* PROBLEM STATEMENT: Pictures stay out of the copy; output exactly the lines from the one containing "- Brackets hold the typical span" through the end of the material.

* MATERIAL FOR THIS EXERCISE:
+--

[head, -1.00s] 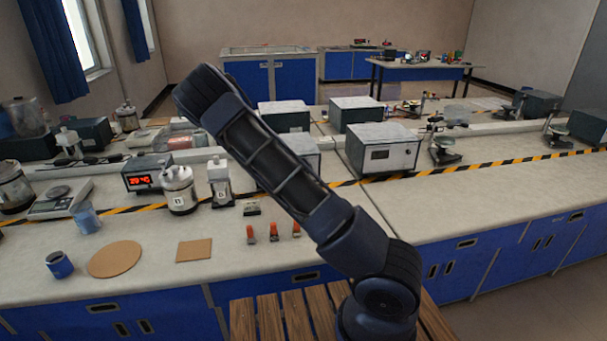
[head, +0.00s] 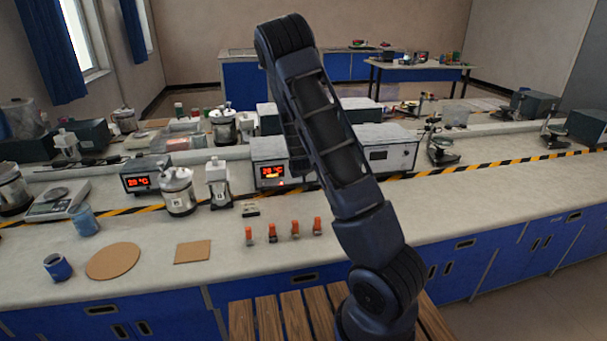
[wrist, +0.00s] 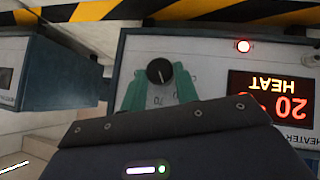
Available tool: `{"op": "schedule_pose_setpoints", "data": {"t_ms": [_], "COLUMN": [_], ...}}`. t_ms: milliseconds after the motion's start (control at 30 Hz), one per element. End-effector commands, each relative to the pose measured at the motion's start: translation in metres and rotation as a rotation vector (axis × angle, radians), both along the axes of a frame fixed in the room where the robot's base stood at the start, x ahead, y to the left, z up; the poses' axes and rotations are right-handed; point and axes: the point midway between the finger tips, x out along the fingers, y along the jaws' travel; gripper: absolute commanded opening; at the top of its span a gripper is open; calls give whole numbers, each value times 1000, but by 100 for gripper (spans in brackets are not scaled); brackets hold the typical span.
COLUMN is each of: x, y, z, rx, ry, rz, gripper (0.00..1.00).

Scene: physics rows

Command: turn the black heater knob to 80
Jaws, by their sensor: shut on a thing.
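The black heater knob (wrist: 160,72) is on the pale front panel (wrist: 200,55) of a heater, seen upside down in the wrist view. My gripper (wrist: 160,86) has its green fingers on both sides of the knob, shut on it. Scale numbers beside the knob are partly covered; one looks like 70. The pointer reading is unclear. The heater's red display (wrist: 270,95) shows HEAT and a number that looks like 20, and a red lamp (wrist: 243,46) is lit. In the head view the heater (head: 268,172) shows beside my arm, which hides the knob and gripper.
A second box with a red display (head: 145,178) stands to the left, with a jar (head: 178,192) and a white bottle (head: 218,185) between. Several orange-topped vials (head: 272,232) stand in front. A striped tape (head: 480,165) crosses the bench.

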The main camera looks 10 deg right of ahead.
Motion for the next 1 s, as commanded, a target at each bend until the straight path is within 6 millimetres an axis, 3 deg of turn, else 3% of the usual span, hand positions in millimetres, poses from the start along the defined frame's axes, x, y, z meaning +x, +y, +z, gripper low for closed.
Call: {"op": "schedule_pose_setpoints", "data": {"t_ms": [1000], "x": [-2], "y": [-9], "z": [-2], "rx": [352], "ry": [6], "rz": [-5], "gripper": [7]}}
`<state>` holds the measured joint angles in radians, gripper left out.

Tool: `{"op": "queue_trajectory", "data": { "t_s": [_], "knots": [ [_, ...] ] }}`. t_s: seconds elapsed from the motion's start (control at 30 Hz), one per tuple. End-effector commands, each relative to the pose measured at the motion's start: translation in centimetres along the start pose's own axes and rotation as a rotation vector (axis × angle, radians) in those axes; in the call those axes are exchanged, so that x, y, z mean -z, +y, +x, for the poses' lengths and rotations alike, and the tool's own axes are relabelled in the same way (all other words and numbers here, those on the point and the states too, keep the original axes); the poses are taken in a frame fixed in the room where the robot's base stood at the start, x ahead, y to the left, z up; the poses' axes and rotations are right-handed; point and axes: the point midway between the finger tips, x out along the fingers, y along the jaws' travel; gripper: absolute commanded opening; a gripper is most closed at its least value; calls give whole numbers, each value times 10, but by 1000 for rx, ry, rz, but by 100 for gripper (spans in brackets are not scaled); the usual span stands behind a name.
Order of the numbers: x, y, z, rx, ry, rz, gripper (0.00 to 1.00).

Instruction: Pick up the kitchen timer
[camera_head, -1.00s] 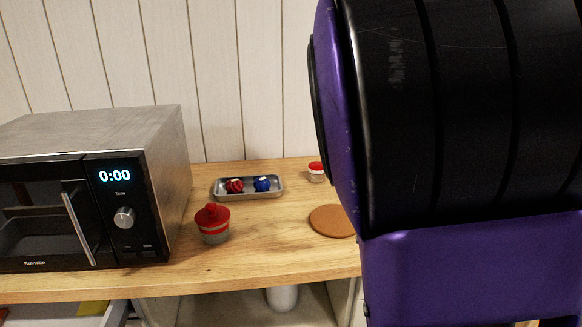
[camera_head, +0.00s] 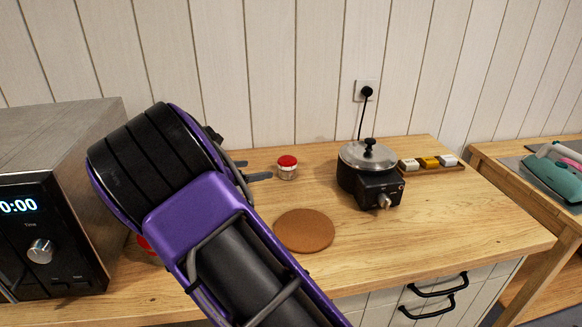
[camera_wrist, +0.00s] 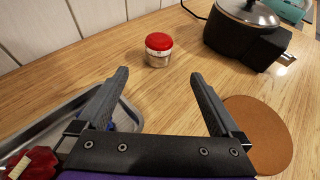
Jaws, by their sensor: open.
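A small round item with a red top and a pale body, which looks like the kitchen timer (camera_head: 287,168), stands upright on the wooden counter near the back wall. In the wrist view the kitchen timer (camera_wrist: 158,50) is ahead of my gripper (camera_wrist: 160,74), roughly centred between the fingertips and beyond them. My gripper (camera_head: 252,170) is open and empty, and in the head view its fingers point right toward the timer, with a small gap. My arm hides part of the counter at the left.
A metal tray (camera_wrist: 72,107) with a red item (camera_wrist: 32,162) lies under the left finger. A cork mat (camera_head: 304,230) lies in front. A lidded black cooker (camera_head: 368,170) stands right of the timer. A microwave (camera_head: 60,200) stands at the left.

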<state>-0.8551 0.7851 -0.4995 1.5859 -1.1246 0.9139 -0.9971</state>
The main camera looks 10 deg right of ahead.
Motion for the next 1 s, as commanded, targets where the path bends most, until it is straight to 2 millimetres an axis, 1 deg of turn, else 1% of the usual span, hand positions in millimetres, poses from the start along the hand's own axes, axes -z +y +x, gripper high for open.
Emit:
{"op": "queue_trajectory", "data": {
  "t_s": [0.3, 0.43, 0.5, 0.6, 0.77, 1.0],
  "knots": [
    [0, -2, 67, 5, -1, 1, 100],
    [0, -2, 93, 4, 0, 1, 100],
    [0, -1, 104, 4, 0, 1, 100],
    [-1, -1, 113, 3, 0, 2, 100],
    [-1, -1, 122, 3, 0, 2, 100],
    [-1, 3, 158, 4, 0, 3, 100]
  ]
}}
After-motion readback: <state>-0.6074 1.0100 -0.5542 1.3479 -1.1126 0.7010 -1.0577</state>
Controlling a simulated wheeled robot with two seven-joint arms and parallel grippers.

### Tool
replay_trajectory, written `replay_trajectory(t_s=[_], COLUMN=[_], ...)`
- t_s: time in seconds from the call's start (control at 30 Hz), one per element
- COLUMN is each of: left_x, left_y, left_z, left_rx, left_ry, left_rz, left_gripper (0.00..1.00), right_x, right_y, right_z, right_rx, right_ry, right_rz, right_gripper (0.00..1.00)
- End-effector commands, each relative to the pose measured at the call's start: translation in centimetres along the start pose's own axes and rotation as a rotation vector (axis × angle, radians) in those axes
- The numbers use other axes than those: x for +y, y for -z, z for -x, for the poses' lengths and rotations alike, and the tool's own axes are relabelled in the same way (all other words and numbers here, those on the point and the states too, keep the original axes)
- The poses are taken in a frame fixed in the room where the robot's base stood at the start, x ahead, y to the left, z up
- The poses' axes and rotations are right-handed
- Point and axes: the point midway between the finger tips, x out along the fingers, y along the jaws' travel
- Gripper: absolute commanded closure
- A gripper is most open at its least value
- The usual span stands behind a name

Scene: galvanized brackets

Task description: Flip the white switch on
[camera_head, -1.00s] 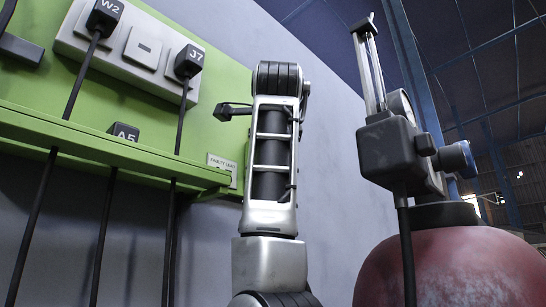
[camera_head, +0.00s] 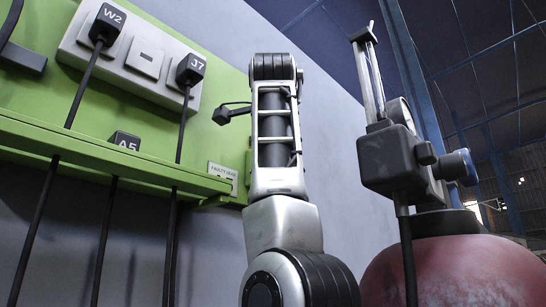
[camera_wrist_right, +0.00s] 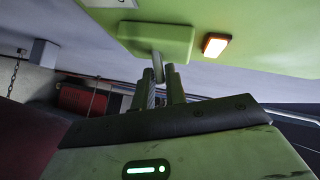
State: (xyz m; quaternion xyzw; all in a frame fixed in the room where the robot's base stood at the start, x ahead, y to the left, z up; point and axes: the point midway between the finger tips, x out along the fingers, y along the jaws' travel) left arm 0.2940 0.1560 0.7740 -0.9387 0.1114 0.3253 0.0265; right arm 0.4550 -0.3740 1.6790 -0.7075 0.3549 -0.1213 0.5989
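In the right wrist view, a pale switch lever (camera_wrist_right: 158,63) sticks out from a raised green housing (camera_wrist_right: 158,42) on a green panel. An amber lamp (camera_wrist_right: 215,45) glows beside it. My right gripper (camera_wrist_right: 160,72) points at the lever, its two dark fingers apart with a gap between them. The lever's end is at or just beyond the fingertips; I cannot tell whether they touch. In the head view one of my arms stands upright in the middle, its gripper hidden. The switch is not visible there. My left gripper is not in view.
In the head view, a green board (camera_head: 225,85) on the left carries a grey socket strip (camera_head: 146,60), plugs W2 (camera_head: 107,20), J7 (camera_head: 190,70) and A5 (camera_head: 124,142), hanging cables and a green ledge (camera_head: 95,150). A red tank (camera_head: 455,275) with a valve fitting stands right.

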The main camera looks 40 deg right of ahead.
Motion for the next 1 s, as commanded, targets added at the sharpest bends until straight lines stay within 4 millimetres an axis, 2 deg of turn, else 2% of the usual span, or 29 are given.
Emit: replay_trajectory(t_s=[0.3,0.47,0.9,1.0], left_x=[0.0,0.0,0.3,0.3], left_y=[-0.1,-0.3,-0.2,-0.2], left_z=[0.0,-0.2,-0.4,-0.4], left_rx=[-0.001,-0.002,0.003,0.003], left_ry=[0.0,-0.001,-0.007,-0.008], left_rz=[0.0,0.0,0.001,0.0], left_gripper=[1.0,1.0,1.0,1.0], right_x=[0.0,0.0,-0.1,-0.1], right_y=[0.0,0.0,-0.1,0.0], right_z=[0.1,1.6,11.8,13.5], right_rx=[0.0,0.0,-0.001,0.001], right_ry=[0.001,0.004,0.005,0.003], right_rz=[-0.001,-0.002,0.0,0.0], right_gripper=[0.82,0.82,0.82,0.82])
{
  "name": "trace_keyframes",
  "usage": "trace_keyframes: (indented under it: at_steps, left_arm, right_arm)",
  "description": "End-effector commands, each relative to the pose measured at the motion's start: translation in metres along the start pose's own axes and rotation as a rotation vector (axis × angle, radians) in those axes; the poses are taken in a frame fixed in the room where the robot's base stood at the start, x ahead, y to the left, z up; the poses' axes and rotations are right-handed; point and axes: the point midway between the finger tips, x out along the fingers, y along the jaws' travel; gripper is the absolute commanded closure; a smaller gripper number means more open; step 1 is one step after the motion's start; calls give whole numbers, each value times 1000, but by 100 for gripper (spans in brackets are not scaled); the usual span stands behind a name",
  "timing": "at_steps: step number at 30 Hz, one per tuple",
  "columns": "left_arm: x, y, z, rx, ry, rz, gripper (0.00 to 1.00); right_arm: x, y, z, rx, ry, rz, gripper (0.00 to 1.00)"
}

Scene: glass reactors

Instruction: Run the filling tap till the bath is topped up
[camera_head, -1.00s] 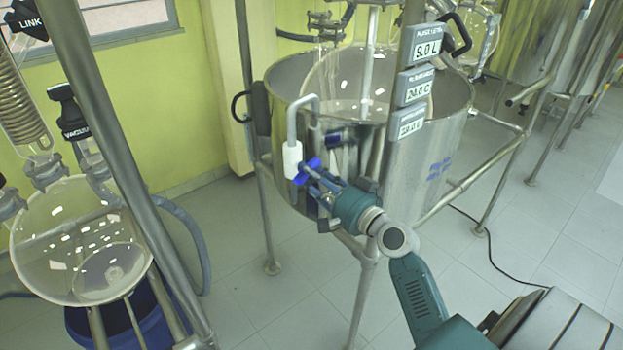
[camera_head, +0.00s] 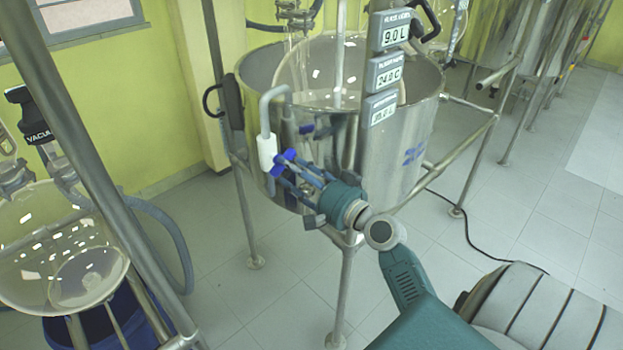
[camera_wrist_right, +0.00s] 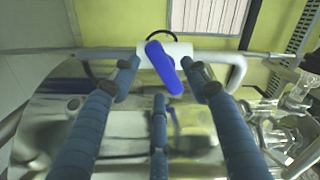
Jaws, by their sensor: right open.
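The filling tap has a white body (camera_head: 267,153) on a bent grey pipe over the bath's rim, with a blue handle (camera_head: 284,161). The bath is a steel vessel (camera_head: 405,150) with a round glass flask inside; its water level is hard to make out. My right gripper (camera_head: 293,175) is open at the blue handle. In the right wrist view the blue handle (camera_wrist_right: 164,68) sits slanted between the spread fingers of the right gripper (camera_wrist_right: 165,85), with visible gaps on both sides. My left gripper is not in view.
Displays on a post read 9.0 L (camera_head: 396,34) and 24.0 C (camera_head: 386,71); a third (camera_head: 380,106) is hard to read. A metal frame post (camera_head: 80,150) and a glass flask (camera_head: 60,250) stand at left. A black cable lies on the floor.

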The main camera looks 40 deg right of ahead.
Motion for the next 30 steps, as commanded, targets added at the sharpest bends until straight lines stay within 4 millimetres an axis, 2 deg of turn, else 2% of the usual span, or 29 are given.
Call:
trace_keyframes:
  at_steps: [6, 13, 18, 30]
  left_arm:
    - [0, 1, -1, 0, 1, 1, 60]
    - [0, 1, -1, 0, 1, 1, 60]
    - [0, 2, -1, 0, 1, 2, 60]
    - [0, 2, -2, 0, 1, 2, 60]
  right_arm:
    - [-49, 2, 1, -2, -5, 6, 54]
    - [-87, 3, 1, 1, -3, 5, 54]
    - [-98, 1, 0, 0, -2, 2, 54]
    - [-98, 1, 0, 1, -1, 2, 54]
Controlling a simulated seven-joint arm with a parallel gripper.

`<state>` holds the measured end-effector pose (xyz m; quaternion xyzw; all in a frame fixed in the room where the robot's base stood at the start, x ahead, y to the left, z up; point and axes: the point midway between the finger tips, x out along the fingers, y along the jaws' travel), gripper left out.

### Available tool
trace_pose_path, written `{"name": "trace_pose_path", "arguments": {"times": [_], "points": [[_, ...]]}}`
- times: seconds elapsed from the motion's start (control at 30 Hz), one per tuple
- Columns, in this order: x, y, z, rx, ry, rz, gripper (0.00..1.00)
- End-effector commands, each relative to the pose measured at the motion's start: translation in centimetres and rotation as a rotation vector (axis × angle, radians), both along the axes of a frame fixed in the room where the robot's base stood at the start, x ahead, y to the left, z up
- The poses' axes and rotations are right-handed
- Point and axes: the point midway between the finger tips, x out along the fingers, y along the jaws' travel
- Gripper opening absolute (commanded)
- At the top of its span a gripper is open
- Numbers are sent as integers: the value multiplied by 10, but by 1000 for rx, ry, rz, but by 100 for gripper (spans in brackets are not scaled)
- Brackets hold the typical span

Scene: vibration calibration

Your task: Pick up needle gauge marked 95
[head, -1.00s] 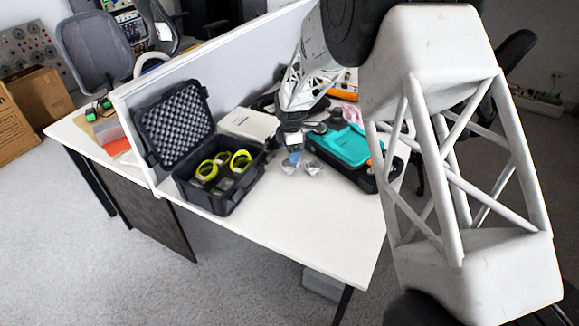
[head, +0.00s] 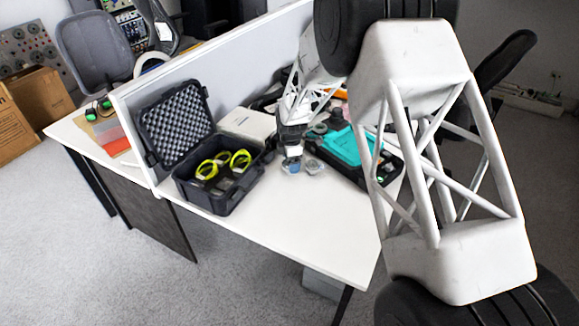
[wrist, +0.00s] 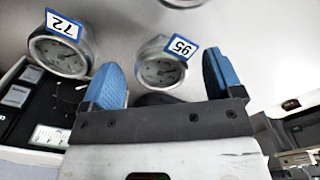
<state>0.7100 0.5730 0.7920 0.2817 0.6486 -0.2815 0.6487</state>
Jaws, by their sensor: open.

+--

* SOLUTION FOR THIS TASK:
- Brackets hold the typical span

Scene: vibration calibration

Your task: Pick up needle gauge marked 95
[head, -1.00s] 
[head, +0.00s] 
[wrist, +0.00s] 
<state>0.7100 0.5730 0.7920 0.2817 0.6486 -0.2815 0.6487</state>
Jaws, by their sensor: open.

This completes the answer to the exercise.